Wednesday, September 7, 2011

Wednesday culture

Yes, it's a new idea for an ongoing series of posts. This blog is primarily a way to focus my thinking and I liked writing the film noir reviews so much over the summer that I think I'll keep up with one essay on some movie or book or such thing every week. And today it is,

Meet Me in St. Louis
I've seen this before but never really watched it. My mother and my sisters watched it every time it was on TV and I was there somewhere but whatever I was doing, I wasn't paying attention to the television. I remember nothing about the plot or the music in the thing. My only memory was hearing my mother and my sisters endlessly commenting on and analyzing the thing much the way the Serpentine One and I do when we watch girlie movies together now.

And, oh yes, this is a girlie movie but let's not start there. Instead lets start with la belle epoque.

One of the big literary and cultural motifs of the twentieth century is the belle epoque as seen through the eyes of children.
And when we were children, staying at the archduke’s,
My cousin’s, he took me out on a sled,
And I was frightened. He said, Marie,
Marie, hold on tight. And down we went.
And you have all the same elements in Eliot (who lived in St. Louis during the time this story is set), in Proust, in Waugh, in Fellini and here in Meet Me in St. Louis. You get a story of two stages of youth told against the passage of time according to some formal structure such as the passage of the seasons. The normal fears and pleasures, victories and losses of childhood are made more poignant because of our awareness that machinations in the adult world that are only dimly understood by youth will bring the whole thing down.

Dramatic irony is a key part of the story telling. We know things that the characters do not, lending deeper meaning to what they say than could have been understood by the character themselves. Perhaps the key line is when Tootie, played by Margaret O'Brien sees the wonderful buildings at the fair says, "They'll never tear it down." The movie audience of 1944 would all know that the whole thing was long gone just a short while after the fair because the whole thing was built of what was for all intents just plaster and was intended to last only the length of the fair (not unlike a movie set).

An odd consequence of this sort of story telling is that the problems that trouble the characters face are all diminished in our eyes because we know these people will live through two world wars and the great depression compared to which having to move is small cheese. There is a mocking tone to the story telling that is not unlike (and certainly is descended from) the dramatic presentations given in Minstrel shows. It allows us to pretend we are different from characters whom we actually have a lot in common with.
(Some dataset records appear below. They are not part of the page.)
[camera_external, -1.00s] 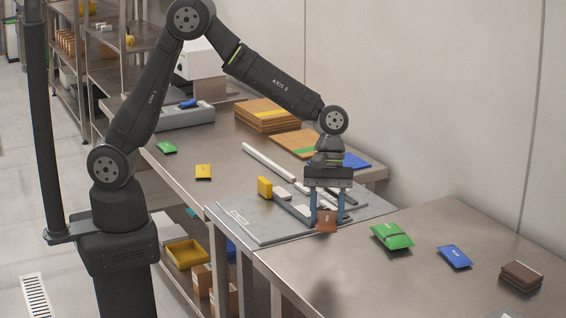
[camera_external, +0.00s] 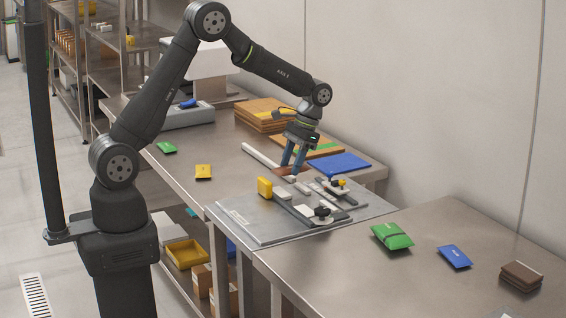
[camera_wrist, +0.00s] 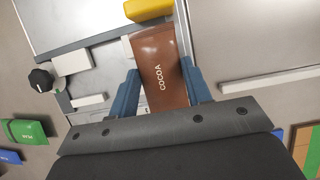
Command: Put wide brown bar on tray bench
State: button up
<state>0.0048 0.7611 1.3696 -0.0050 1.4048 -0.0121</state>
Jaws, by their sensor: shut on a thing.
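My gripper (camera_external: 293,170) is shut on a flat brown bar (camera_wrist: 158,58) marked COCOA. In the wrist view the bar lies between the two blue fingers of my gripper (camera_wrist: 161,80), its far end reaching past the fingertips. In the outside view only a little of the brown bar (camera_external: 305,169) shows around the fingers. It is over the back bench, just behind the grey fixture plate (camera_external: 242,219); whether it touches anything there I cannot tell. A darker brown stack (camera_external: 521,276) lies on the front bench (camera_external: 350,285) at the right.
The plate carries a yellow block (camera_external: 264,187), white blocks, rails and black knobs. A white bar (camera_external: 268,160), a blue sheet (camera_external: 339,163) and brown boards (camera_external: 262,118) lie near my gripper. Green (camera_external: 392,236) and blue (camera_external: 454,256) packets lie on the front bench, with clear space between.

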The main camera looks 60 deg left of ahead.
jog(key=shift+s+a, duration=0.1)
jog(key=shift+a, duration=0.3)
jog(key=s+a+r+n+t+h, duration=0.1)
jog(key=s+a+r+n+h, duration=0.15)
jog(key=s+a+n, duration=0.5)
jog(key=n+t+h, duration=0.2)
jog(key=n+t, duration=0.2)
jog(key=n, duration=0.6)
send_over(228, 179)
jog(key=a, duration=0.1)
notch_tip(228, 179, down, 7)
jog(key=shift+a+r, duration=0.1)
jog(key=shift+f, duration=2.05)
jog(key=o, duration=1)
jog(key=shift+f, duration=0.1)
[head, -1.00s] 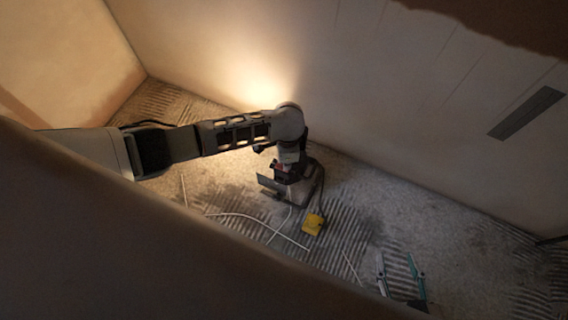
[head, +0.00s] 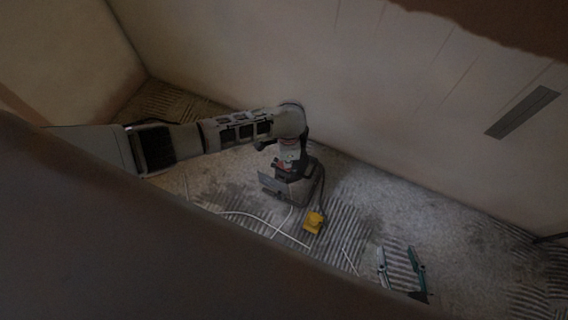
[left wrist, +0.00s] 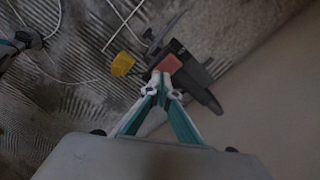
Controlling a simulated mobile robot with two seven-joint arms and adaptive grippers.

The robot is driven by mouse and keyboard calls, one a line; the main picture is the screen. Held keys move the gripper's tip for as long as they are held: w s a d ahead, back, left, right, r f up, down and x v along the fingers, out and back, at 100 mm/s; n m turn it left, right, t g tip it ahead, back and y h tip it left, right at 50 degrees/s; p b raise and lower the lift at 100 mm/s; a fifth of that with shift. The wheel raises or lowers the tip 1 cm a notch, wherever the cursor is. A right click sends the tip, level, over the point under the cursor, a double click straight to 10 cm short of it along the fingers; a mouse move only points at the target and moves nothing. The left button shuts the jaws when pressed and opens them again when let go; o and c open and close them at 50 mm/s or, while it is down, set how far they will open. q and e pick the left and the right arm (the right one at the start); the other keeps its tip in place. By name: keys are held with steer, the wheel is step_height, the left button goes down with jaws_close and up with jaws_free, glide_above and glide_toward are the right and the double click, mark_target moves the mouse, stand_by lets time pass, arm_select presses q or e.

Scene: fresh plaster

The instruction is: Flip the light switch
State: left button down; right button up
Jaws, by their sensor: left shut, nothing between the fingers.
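The light switch is a red rocker (left wrist: 168,64) on a dark work lamp (left wrist: 190,72), seen in the left wrist view. My left gripper (left wrist: 160,80) is shut and empty, its teal and white fingers meeting right at the near edge of the red switch; I cannot tell whether they touch it. In the head view the lamp (head: 289,187) stands on the floor below my left arm, partly hidden by it, and gives no light. My right gripper (head: 396,252) is open and empty over the floor, right of the lamp.
A yellow box (head: 314,222) lies on the floor beside the lamp. Thin white cables (head: 265,222) lie around it. A plastered wall (head: 400,110) rises behind, with a grey strip (head: 522,112) on it. Ribbed floor to the right is mostly clear.

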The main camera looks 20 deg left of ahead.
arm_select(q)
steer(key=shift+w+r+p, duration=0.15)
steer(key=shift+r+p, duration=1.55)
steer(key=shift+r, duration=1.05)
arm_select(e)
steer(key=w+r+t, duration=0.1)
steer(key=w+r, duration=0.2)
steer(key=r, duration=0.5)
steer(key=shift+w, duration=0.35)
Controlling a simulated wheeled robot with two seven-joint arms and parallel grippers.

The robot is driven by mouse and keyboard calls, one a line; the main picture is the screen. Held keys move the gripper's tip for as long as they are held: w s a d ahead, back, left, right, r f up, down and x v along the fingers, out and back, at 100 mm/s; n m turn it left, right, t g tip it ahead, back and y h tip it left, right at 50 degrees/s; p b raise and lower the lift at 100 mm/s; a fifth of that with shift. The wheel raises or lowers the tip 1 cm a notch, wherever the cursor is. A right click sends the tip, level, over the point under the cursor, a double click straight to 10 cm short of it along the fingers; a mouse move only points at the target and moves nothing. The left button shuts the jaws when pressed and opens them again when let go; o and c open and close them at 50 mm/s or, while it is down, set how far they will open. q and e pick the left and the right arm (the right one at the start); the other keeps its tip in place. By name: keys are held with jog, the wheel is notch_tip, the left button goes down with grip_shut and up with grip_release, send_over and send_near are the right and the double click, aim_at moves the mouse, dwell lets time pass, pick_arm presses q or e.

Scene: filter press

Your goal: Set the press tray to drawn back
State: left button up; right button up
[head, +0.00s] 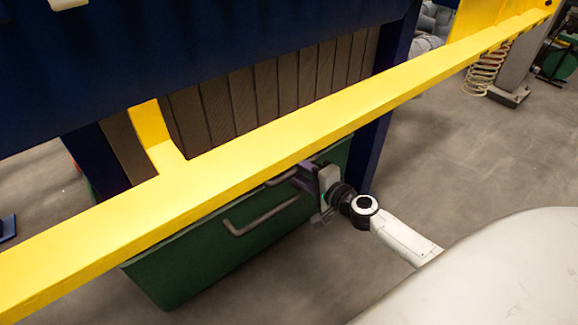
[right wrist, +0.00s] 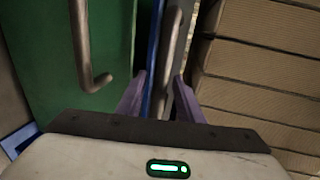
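A green tray-like bin (head: 200,262) sits below the press plates, partly hidden by the yellow rail. A bent grey handle (head: 262,216) is on its near side and also shows in the right wrist view (right wrist: 84,45). A second grey bar (head: 284,178) shows just under the rail. My right gripper (head: 303,180) is at the bin's right end, partly hidden by the rail. In the right wrist view its purple fingers (right wrist: 158,88) are apart, with the grey bar (right wrist: 175,45) between them; a gap shows beside the left finger. My left gripper is not in view.
A long yellow rail (head: 230,152) crosses above the bin and my right gripper. Brown filter plates (head: 270,95) hang behind it. A dark blue press leg (head: 372,150) stands behind my right wrist. Grey floor (head: 450,150) is clear to the right.

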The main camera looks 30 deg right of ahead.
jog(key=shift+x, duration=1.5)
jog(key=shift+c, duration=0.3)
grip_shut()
Now as much as I love literature, I have to admit that movies have a huge advantage over literature in telling this sort of story. A movie can put us in into a childlike perspective that literature can never achieve. As a consequence, movies revisit this genre over and over again. Two of my favourite examples are Queen of Hearts and Amarcord. Fellini's Amarcord  is, for all intents and purposes a remake of Meet Me In St. Louis set in a small town in Italy.

Girlieworld
This is a woman's movie through and through. The men have their moments but they are silly and ineffectual bit players in the women's stories. The two characters that make the movie are Tootie, mentioned above, and Esther, played by Judy Garland. One of the most heartbreaking things about the movie is to be reminded of just how spectacularly talented Garland was.

This world may be innocent of adult motives but it is not innocent about sex. Right from the opening scenes in which younger sister Agnes, played by thirteen year old Joan Carrol, comes in from swimming her underwear see through from being wet.



Later, Esther is being squeezed into a corset by her older sister. The "pain" noises Garland makes sound more like she is simulating orgasm and I don't think that is an accident. And the most famous scene in the movie, where Judy sings Have Yourself a Merry Little Christmas to poor Margaret O'Brien who is crying her eyes out (reportedly because director Vincent Minnelli told her dog had just been killed by a car) features a strong supporting but unsupported appearance from Judy's beautiful right breast which gets as much lowing attention from the camera as either of the girl's faces do. I suspect that more than one young male viewer keen to not make a bad impression on his date was grateful that he could put his hat over his lap after that scene when this movie was in the theatres.



That capture doesn't even begin to do that breast justice. On screen it is, by far, the most animated player in the scene: it moves, a lot!

And while you may think this is my usual prurience at work it is actually very much to the point as one thing this movie is very much about is sex and the challenges faced by young women to get boys to notice them sexually. The goal is not actual sex nor, perhaps surprisingly, is it marriage. We see the latter when Esther achieves what we might imagine to be her goal of getting the boy next door to propose and immediately starts getting ready to gently let him down. These girls are not sexually innocent but they are still girls and not in any hurry to grow up.

An interesting subtext is that Vincent Minnelli was at the very least bisexual and probably homosexual. The challenges of a gay man in a society of the time were not unlike those of young women in that he would want to signal to other men that he wanted their sexual interest without being explicit about it. Either despite or because of this, it's one of the best movies about sex and sexuality that you will ever see. It's a brilliant movie in every sense of that word: very highly recommended.